Ok I’m running XP professional and 98 on a system of mine. At one point I had it partioned as follows
C-ME INSTALLATION
E-SHARED FILES
G-WINDOWS XP
(Don’t ask me how I got it to use those letters)
After various drive failures (IBM drives, don’t want to go into it) I now have just two drive installed (was 4)
Drive 1 has Windows 98 and is seen as C
Drive 2 has XP and is seen as D and E
Problem is I restored my backup (yes I actully had one) to D and most programs won’t run because they think they are not installed. I can’t install any programs because windows installer is looking on G for it’s files and G no longer exisits so I tried the following
Erased all partitons on the second drive
Made two partitions one 4 gb on the rest of the drive. I put the 4gb partition at the end of the drive, installed XP Professional and my backup software to the 4gb partiton, ran diskmagangement to format the 70gb partition at the beginning of the drive, named it G and restored
After the restore I edited the boot.ini on c to refrence the new installation of XP
I was able to choose it from the menu and almost boot but it hangs on the welcome screen before showing the user information so I did a repair install and that got me in
Problem is the drive still shows a D UNLESS I boot into the other installation of XP then in Device Manager it shows as G.
How do I either
Fix it so D is again G
Quickly edit the registery so all refrences to g: become d:
You can change drive letters easily in Windows 2000 and XP. I haven’t got an XP machine handy but in Win2k you right click “My Computer”, select “Manage”, then “Disk Management”. In Disk Management you can right click one of the partitions and select “Change drive letter and path”.

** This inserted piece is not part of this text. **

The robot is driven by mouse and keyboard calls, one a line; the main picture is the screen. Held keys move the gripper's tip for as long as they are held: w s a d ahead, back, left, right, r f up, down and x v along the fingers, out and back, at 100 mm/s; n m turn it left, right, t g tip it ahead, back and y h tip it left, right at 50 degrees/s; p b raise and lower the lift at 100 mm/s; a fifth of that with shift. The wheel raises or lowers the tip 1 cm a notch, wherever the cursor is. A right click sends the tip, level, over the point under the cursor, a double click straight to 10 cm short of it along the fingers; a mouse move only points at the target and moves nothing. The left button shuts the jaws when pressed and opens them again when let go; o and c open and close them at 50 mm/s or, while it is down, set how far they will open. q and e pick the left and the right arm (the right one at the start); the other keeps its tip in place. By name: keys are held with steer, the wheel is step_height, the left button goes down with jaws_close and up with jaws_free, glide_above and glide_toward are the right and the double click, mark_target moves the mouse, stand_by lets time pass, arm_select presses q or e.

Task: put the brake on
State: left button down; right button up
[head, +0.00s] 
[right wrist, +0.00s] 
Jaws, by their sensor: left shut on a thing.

One way to do a search and replace on the registry is to export the entire registry to a .reg file, edit it in notepad and do a search and replace for “G:”, then import that file back into the registry (backup registry first!). You may have to change some of your system environment variables as well under My Computer/Properties. I don’t recommend trying to get D back to G by creating 2 small partitions on the hard drive if XP is already booting with the system drive as D.